Happy Mother’s Day to all the moms and grandmas who read us. Hope Hallmark had a good day which means moms everywhere were remembered. However, Hallmark got a real kick in the groin for their Father’s Day card sales in the Netherlands when a court banned a man from donating any more of his sperm. Seems like there is a Dutch regulation that prohibits sperm donors from fathering over 25 children with a minimum of 12 different mothers. This stud has fathered 550 kids. I’ll wager ten euros he can’t come up with half their names and birthdays.
And upcoming will be a special Father’s Day for Robert De Niro, who at age 79 became a dad once again this week with the birth of his seventh child. The baby was a girl, Gia, with mom Tiffany Chen, 45 or thereabouts, a martial arts instructor and actress. It will be fun to see De Niro, a diaper bag and his six other kids ages 51, 46, twins at 27, 24 and 11 pile into the back of their Ford Country Squire for a Sunday outing to Carvel.
I got some bad news for my hoped to return to a quiet retirement life when the Temple Sinai congregation held its annual meeting last Sunday. With one year remaining in my term as president, it marks the halfway point of the commitment. I really hoped for a movement from the floor to impeach. I was ready to second any motion. Unfortunately, once the congregants gave a standing ovation to our board for accomplishments and vision in year one, I figured at that point I was doomed to another year. My first year’s experience ran the gamut from hiring a new rabbi to being admonished because there were no sugar-free cookies on the buffet and a whole bunch of mishegoss in-between. Whoever came up with the expression ‘time flies’ has never been a synagogue president.

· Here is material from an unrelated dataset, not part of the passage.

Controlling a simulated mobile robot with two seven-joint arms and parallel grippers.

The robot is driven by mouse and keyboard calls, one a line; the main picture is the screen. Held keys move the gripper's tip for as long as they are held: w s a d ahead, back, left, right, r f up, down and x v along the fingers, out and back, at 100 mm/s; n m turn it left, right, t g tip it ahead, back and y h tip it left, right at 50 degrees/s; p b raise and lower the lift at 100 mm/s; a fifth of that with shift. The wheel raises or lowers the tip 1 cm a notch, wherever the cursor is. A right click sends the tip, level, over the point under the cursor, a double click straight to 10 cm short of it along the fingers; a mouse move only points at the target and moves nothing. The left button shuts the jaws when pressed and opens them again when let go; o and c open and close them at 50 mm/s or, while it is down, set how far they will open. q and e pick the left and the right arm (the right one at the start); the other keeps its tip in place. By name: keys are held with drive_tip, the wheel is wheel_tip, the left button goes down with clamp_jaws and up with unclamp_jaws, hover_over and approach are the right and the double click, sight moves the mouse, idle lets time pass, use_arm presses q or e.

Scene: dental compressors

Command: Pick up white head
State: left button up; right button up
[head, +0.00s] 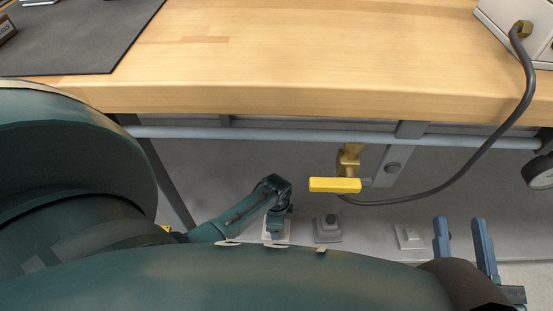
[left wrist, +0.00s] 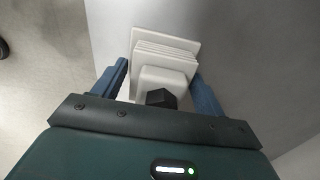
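A white finned block, which looks like the white head (left wrist: 165,55), shows in the left wrist view with a dark hexagonal piece at its near end. My left gripper (left wrist: 160,76) has its two blue fingers apart, one on each side of the block. Whether they touch it cannot be made out. My right gripper (head: 461,232) is open and empty at the lower right of the head view, below the bench's front edge.
A wooden bench (head: 300,60) with a dark mat (head: 75,35) crosses the top. Below it run a grey rail (head: 300,133), a yellow-handled valve (head: 335,185), a dark hose (head: 480,150) and a gauge (head: 540,172). The middle benchtop is clear.

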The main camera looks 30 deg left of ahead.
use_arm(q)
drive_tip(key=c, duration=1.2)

You probably knew this but on May 8, 1965, 53 years ago last weekend, for the only time in the Billboard 100 pop history, nine of the top ten songs on the American charts were recorded by foreigners. Numbers ten through six that week were all done by British artists: Cast Your Fate To The Wind by Sounds Orchestral; The Last Time by The Rolling Stones; Freddie And The Dreamers were number eight with I’m Telling You Now; Herman’s Hermits did Silhouettes, and I Know A Place by Petula Clark was sixth. Number five was I’ll Never Find Another You by the Australian group The Seekers. The Brits came back at number four and three with Game Of Love by Wayne Fontana & The Mindbenders and the Beatles’ Ticket to Ride. Number one was Mrs. Brown You’ve Got a Lovely Daughter by Peter Noone and his Hermits. The only American band to break up the party was at number two where Gary Lewis (Jerry’s kid) And The Playboys recorded Count Me In.
This one is easy: the longest song title to ever hit number one? Bryan Highland recorded the 40 letter title- Itsy Bitsy Teenie Weenie Yellow Polka Dot Bikini in 1960.

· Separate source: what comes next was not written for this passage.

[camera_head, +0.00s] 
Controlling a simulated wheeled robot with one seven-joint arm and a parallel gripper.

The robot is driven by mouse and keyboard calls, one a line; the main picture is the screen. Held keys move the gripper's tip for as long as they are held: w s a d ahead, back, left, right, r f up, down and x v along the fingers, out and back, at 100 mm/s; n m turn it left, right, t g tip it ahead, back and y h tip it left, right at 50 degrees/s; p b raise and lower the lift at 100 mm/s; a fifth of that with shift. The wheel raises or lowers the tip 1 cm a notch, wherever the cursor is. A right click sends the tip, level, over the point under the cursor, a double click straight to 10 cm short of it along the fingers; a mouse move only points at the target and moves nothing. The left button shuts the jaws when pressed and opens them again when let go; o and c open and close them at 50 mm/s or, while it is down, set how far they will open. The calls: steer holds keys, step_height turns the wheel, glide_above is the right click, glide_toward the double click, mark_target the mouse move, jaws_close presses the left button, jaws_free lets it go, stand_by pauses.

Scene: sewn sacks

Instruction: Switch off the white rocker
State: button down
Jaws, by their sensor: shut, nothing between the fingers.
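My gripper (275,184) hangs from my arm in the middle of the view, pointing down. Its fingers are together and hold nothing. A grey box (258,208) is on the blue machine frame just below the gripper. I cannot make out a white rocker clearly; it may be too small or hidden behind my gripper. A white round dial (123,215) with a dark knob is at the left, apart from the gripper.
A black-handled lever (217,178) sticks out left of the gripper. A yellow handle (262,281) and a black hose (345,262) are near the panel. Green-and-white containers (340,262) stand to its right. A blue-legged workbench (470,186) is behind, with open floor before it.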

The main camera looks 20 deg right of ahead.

If anyone tries to convince you that drugs and alcohol are not good for your health remind them that Willie Nelson turned 90 last week. And joining me in celebrating my 71st last Saturday were Willie Mays 92, Bob Seger 78, and George Clooney, the kid of our group at 62.
Maybe it’s just a coincidence that as I turned 71 I was invited to play in the Clergy Classic Golf Tournament sponsored by local Vegas funeral directors. My team did okay, at least we didn’t get buried, finishing fourth.
Speaking of health and cemeteries, cigarette smoking is on the wane year by year. In the mid-1960s, when cigarette ads were all over television making it trendy, 42% of U.S. adults smoked. My parents were part of the group — Mom with Parliament and Dad Winston before switching to Marlboro. In the 80s, I was a two pack a day smoker before quitting cold turkey and never going back on May 6, 1986. Year by year the numbers declined with 12.5% participation rate in 2021 and 11% last year. It needs to keep diminishing.
The curse of a Sunday Morning Coffee mention hit home this month. Back on March 1 we wished a happy 96th birthday to Harry Belafonte, one of our favorites. Mr. Belafonte died on April 25. In our last Scramble on April 23, we mentioned two-sport professional athlete and baseball champion Dick Groat, 92, who was the great uncle of professional golfer Brooks Koepka, runner-up in this year’s Masters. Mr. Groat passed four days later on April 27.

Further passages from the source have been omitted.